**** Provided material

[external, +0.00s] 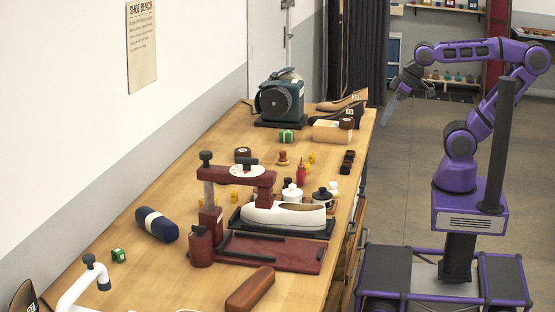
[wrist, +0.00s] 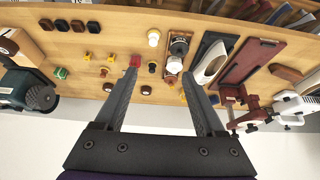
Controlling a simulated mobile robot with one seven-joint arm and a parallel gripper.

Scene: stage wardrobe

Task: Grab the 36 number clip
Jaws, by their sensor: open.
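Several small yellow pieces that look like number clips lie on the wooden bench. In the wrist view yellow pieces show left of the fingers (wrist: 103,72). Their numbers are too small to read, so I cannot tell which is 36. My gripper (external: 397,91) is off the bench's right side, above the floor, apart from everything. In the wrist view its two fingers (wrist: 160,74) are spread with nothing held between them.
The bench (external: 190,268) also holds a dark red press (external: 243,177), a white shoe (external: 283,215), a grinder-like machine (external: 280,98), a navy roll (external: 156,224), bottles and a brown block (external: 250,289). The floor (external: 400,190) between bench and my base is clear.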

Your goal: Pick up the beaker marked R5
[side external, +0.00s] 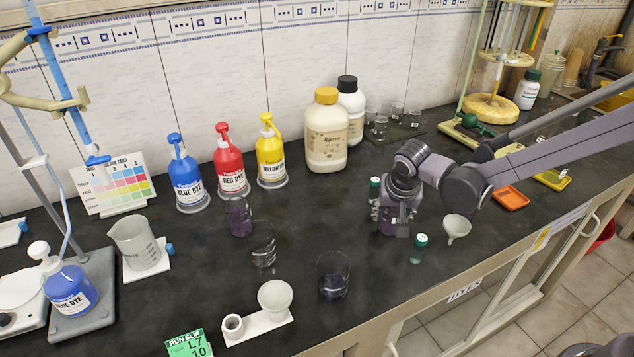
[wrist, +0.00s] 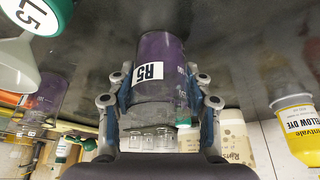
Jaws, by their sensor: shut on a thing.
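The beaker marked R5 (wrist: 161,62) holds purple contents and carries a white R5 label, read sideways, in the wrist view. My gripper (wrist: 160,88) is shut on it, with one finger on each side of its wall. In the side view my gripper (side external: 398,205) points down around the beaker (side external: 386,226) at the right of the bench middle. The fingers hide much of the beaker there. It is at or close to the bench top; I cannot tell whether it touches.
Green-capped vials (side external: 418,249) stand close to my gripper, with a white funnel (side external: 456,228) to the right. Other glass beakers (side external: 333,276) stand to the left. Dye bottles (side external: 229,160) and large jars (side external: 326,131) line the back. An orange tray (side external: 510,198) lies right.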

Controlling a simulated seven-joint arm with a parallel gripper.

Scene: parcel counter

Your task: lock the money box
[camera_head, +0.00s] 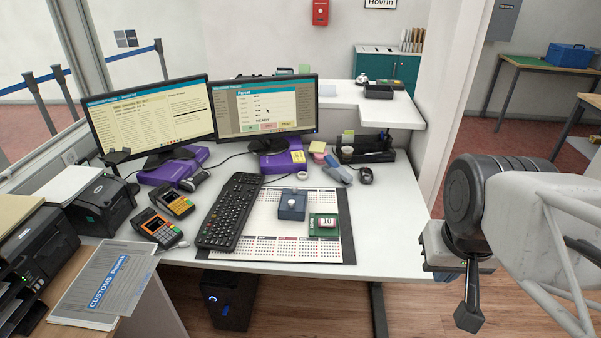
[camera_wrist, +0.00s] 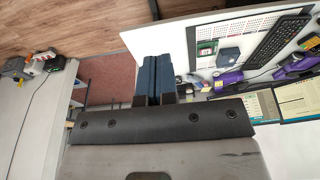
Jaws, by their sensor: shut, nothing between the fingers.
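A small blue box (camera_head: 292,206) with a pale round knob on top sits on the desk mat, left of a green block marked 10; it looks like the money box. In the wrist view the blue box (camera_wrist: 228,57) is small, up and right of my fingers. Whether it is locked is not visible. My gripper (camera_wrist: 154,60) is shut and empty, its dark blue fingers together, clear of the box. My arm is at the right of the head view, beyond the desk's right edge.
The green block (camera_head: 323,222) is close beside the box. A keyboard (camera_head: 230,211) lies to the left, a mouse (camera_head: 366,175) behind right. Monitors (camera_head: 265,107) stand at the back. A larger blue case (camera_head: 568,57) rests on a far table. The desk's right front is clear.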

********
**** Provided material

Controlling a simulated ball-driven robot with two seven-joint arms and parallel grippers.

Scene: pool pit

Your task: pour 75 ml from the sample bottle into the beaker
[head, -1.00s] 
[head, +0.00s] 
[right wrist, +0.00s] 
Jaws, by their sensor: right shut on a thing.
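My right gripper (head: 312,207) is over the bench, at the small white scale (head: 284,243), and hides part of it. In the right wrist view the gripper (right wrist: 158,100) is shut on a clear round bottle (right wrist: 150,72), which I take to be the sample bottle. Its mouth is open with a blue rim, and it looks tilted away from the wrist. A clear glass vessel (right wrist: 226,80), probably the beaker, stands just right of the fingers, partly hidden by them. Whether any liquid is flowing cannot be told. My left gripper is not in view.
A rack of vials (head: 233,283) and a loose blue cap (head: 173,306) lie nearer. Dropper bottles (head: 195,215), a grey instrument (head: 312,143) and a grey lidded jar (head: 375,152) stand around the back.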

********

Pull out each line containing the word "Scene" and copy it.

Scene: stage wardrobe
Scene: parcel counter
Scene: pool pit

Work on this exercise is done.